La fin du monde commence là : Shepperton, Surrey, 10 796 habitants. Des rues blafardes, des boutiques de vidéo et des pavillons à perte de vue - un formidable remède contre l’optimisme. De Londres et de son agitation, à une petite heure de train, rien ne semble parvenir jusqu’à cette banlieue lointaine, sauf le grondement continu de l’autoroute M3, lancée comme une flèche en travers de la campagne anglaise.
Un lieu sans attrait, sans relief, qui partage son ciel avec l’aéroport de Heathrow, tout proche et dont H. G. Wells avait d’ailleurs imaginé la destruction par des « tripodes » extraterrestres, armés de terribles tentacules ( La Guerre des mondes, 1898). C’est de cet endroit, pourtant, que James Graham Ballard a fait, depuis plus de quarante-cinq ans, son refuge et son observatoire, son nid d’aigle aux avant-postes du désastre. Car il guette, le grand J. G. Ballard. Vigie sans repos, il tient la modernité sous sa lunette de romancier, de nouvelliste et de critique, examinant ses vices et ses effets inattendus sur la nature humaine : les ravages du consumérisme, de l’uniformisation, de l’ennui et de la violence, le tout potentialisé à l’infini par le progrès technologique.
« Eh bien ! vous y êtes arrivée, finalement ! » Quand il ouvre la porte déglinguée de son pavillon, Ballard sait parfaitement que l’endroit suscite la curiosité, comme une sorte d’exotisme à l’envers.
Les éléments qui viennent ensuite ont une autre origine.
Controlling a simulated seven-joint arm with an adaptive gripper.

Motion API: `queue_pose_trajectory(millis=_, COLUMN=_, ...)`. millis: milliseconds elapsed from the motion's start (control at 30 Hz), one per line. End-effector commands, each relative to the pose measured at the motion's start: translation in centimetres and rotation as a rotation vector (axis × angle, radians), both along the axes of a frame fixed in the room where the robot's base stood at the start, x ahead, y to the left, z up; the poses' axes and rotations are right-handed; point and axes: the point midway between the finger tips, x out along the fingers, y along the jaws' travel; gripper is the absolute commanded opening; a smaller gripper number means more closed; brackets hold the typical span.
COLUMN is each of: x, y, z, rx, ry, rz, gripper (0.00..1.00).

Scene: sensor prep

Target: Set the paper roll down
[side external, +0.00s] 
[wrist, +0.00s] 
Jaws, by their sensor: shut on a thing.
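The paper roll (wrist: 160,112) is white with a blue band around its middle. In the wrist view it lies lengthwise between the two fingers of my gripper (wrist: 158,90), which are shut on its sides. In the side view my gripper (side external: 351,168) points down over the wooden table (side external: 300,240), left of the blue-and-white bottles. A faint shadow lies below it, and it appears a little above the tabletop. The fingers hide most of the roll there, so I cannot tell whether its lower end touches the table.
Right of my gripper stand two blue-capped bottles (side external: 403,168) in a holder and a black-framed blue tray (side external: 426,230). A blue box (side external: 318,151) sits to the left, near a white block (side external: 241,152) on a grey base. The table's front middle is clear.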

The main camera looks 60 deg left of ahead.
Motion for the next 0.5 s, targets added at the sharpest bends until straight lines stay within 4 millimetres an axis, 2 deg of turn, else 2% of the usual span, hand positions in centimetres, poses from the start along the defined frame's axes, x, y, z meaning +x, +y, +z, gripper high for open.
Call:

Pull-over bleu marine et mèche blanche en bataille, il en rit à l’avance, comme d’une bonne farce faite à ses visiteurs. Même si vivre à Shepperton ne relève évidemment pas de la plaisanterie - pas du tout, en fait.
« C’est un acte politique explique vivement cet homme de 76 ans. Une façon de montrer ma solidarité émotionnelle avec les gens d’ici, ceux de la petite-bourgeoisie. » L’oeil rit. « Est-ce que je pense réellement ça ? » Avec lui, comme avec ses livres, on ne sait jamais tout à fait que croire non plus. Redoute-t-il les événements qu’il imagine, ou s’en réjouit-il secrètement ? Une chose est sûre : Ballard le bourgeois (son père était un industriel aisé) s’est appliqué à mettre sa vie quotidienne en conformité avec la critique aiguë de la société de consommation que reflètent ses livres.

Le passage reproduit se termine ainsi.